◆ Records of robot episodes ◆
....................

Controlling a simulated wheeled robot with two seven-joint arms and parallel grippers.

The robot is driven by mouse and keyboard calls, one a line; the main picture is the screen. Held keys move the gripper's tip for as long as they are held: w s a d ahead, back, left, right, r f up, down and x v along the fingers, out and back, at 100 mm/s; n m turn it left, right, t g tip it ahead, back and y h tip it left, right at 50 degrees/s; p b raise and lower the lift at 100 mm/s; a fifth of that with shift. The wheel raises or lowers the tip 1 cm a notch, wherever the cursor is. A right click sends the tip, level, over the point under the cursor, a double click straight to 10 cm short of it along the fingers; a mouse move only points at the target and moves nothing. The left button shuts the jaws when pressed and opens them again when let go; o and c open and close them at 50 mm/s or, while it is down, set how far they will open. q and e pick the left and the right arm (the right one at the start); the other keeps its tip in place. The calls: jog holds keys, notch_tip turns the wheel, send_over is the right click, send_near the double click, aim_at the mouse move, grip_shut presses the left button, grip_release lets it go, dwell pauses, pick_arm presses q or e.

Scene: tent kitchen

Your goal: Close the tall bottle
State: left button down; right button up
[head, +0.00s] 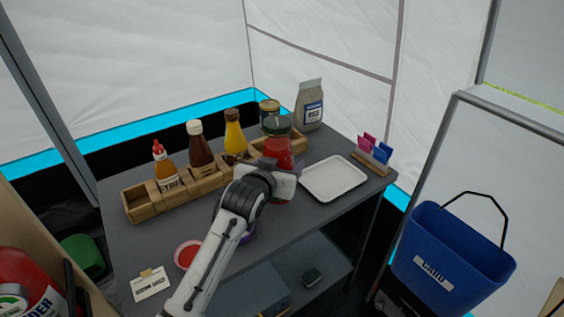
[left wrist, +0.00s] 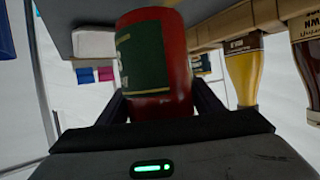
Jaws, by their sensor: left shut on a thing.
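In the left wrist view the red bottle (left wrist: 160,70) shows a dark green label and stands between the fingers. My left gripper (head: 278,182) is shut on its body. My right gripper is not in view.
A wooden rack (head: 142,206) holds an orange bottle (head: 165,172), a brown bottle (head: 200,150) and a yellow bottle (head: 234,138). A white tray (head: 333,178) lies right of the gripper. A paper bag (head: 309,108) stands behind. A red bowl (head: 186,254) sits beside my arm.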

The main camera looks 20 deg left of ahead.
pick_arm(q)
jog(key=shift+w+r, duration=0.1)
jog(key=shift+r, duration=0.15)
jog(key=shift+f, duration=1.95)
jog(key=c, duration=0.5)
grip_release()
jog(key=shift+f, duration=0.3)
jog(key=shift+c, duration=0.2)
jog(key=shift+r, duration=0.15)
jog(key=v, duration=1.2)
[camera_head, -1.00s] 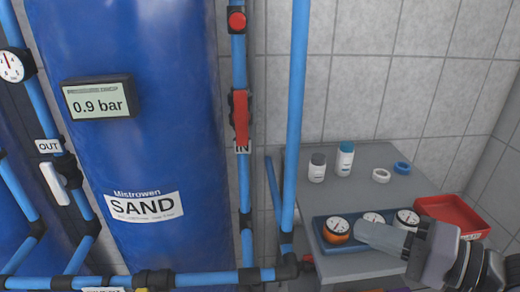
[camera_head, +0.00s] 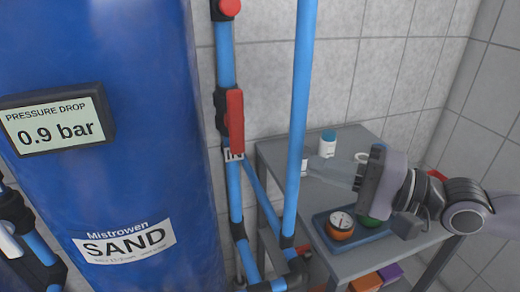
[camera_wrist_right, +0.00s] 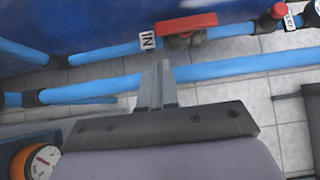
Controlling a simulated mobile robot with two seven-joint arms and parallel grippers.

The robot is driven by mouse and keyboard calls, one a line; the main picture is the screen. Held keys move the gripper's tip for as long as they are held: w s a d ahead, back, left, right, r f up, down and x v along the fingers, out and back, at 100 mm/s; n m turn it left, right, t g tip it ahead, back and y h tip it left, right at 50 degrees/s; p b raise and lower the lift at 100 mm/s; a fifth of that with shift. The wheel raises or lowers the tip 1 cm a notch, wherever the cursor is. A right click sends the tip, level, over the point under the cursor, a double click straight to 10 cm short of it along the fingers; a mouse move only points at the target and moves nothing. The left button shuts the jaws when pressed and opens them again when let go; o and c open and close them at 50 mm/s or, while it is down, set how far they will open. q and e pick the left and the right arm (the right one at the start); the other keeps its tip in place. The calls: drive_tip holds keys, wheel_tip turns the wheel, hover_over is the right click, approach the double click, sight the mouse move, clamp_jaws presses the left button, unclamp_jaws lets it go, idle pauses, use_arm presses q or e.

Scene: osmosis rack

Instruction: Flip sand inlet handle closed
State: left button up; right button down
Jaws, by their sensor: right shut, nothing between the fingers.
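The sand inlet handle (camera_head: 236,120) is red and stands upright, in line with the blue pipe beside the big blue SAND tank (camera_head: 110,150). An IN label (camera_head: 233,156) sits just below it. In the right wrist view the red handle (camera_wrist_right: 186,23) shows at the top, beyond the fingers, with the IN label (camera_wrist_right: 148,40) beside it. My right gripper (camera_head: 308,167) is shut and empty, to the right of the handle and apart from it, past the front vertical pipe. Its closed fingers also show in the right wrist view (camera_wrist_right: 157,85). My left gripper is not in view.
A blue vertical pipe (camera_head: 299,110) stands between the handle and my right gripper. A grey table (camera_head: 275,152) holds a white bottle (camera_head: 327,143) and a blue tray with gauges (camera_head: 340,226). A 0.9 bar display (camera_head: 57,120) is on the tank.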

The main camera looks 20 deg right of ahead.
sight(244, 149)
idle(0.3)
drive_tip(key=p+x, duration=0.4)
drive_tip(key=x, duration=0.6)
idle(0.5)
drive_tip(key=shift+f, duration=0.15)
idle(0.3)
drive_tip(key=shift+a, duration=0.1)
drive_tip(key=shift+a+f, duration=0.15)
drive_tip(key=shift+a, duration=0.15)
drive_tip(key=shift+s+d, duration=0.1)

....................

◆ Set exercise ◆
Extract each line from the listing that holds the word "parallel".

◆ The completed task ◆
Controlling a simulated wheeled robot with two seven-joint arms and parallel grippers.
Controlling a simulated mobile robot with two seven-joint arms and parallel grippers.

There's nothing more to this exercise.